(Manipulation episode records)
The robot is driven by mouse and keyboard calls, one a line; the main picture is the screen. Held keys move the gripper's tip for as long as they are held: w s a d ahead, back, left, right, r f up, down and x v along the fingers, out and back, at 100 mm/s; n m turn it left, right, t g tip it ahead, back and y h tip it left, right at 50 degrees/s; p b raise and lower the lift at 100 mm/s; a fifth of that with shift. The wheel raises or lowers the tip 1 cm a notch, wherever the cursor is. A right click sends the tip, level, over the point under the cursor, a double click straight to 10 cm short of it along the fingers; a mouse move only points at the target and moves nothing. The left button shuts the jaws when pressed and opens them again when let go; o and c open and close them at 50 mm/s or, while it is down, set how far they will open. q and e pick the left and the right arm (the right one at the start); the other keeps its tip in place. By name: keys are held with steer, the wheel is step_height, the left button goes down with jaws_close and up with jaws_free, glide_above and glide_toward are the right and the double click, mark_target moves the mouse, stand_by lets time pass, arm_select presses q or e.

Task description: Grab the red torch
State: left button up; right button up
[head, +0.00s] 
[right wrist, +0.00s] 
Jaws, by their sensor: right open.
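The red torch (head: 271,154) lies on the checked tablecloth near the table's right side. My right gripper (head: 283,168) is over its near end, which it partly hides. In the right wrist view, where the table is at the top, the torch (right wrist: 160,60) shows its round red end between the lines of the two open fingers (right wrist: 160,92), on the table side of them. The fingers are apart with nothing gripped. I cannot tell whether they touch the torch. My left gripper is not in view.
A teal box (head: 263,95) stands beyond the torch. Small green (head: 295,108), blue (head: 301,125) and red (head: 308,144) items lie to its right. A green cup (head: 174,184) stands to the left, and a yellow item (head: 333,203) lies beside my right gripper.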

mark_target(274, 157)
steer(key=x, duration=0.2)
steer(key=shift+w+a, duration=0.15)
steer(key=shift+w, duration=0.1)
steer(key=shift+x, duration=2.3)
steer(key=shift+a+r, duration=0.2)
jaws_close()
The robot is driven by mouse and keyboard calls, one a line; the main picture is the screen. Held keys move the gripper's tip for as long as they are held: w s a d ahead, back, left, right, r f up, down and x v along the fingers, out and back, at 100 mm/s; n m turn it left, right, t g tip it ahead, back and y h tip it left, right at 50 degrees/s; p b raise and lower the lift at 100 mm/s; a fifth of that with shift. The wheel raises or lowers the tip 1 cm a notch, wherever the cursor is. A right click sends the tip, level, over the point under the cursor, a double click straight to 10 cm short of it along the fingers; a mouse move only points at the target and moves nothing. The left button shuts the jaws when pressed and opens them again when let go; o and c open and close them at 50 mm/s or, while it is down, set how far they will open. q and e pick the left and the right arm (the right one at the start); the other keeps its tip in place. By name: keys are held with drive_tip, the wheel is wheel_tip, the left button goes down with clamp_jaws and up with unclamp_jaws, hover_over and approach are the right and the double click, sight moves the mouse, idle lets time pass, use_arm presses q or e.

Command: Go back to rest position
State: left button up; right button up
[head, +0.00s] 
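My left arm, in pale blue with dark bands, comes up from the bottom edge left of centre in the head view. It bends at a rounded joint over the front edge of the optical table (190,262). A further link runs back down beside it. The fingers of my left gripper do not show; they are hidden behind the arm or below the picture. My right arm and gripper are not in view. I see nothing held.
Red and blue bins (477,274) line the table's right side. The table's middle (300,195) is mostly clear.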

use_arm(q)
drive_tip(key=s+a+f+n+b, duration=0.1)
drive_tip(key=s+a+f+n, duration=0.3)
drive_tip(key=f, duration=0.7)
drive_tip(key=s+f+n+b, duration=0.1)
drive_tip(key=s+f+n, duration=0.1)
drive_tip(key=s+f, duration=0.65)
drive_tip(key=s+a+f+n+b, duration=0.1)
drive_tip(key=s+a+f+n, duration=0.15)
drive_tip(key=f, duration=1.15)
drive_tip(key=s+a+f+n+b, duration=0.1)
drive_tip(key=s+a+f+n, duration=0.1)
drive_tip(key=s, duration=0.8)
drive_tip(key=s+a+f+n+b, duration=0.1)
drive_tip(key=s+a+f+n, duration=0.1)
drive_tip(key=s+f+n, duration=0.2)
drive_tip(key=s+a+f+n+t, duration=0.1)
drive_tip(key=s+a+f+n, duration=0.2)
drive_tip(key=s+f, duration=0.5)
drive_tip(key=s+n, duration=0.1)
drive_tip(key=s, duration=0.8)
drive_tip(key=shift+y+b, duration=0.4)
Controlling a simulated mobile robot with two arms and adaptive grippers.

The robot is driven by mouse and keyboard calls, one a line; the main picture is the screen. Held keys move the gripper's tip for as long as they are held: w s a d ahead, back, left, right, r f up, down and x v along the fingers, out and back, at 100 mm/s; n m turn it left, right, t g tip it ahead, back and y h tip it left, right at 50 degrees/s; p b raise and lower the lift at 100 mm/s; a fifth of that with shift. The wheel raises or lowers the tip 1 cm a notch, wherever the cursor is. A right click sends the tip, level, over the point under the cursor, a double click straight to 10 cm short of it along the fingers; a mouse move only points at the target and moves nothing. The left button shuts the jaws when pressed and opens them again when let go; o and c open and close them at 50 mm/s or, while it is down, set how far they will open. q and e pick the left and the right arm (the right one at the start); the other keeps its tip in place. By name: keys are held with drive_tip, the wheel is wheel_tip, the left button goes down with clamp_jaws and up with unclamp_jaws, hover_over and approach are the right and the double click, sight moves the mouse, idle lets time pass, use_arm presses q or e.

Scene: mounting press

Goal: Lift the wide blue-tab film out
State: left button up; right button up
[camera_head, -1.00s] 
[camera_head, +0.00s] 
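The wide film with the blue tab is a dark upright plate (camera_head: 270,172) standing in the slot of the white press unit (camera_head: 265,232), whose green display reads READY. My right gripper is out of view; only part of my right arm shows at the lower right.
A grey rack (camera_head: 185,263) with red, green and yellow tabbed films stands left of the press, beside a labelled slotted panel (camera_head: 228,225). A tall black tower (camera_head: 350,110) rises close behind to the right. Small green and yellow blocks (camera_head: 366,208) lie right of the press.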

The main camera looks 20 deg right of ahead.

• **Given request**: Only those lines running from the one containing "[camera_head, +0.00s]" through the last line of the data above are to be copied, exactly, with both ends included.

• **Correct result**:
[camera_head, +0.00s] 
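The wide film with the blue tab is a dark upright plate (camera_head: 270,172) standing in the slot of the white press unit (camera_head: 265,232), whose green display reads READY. My right gripper is out of view; only part of my right arm shows at the lower right.
A grey rack (camera_head: 185,263) with red, green and yellow tabbed films stands left of the press, beside a labelled slotted panel (camera_head: 228,225). A tall black tower (camera_head: 350,110) rises close behind to the right. Small green and yellow blocks (camera_head: 366,208) lie right of the press.

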The main camera looks 20 deg right of ahead.

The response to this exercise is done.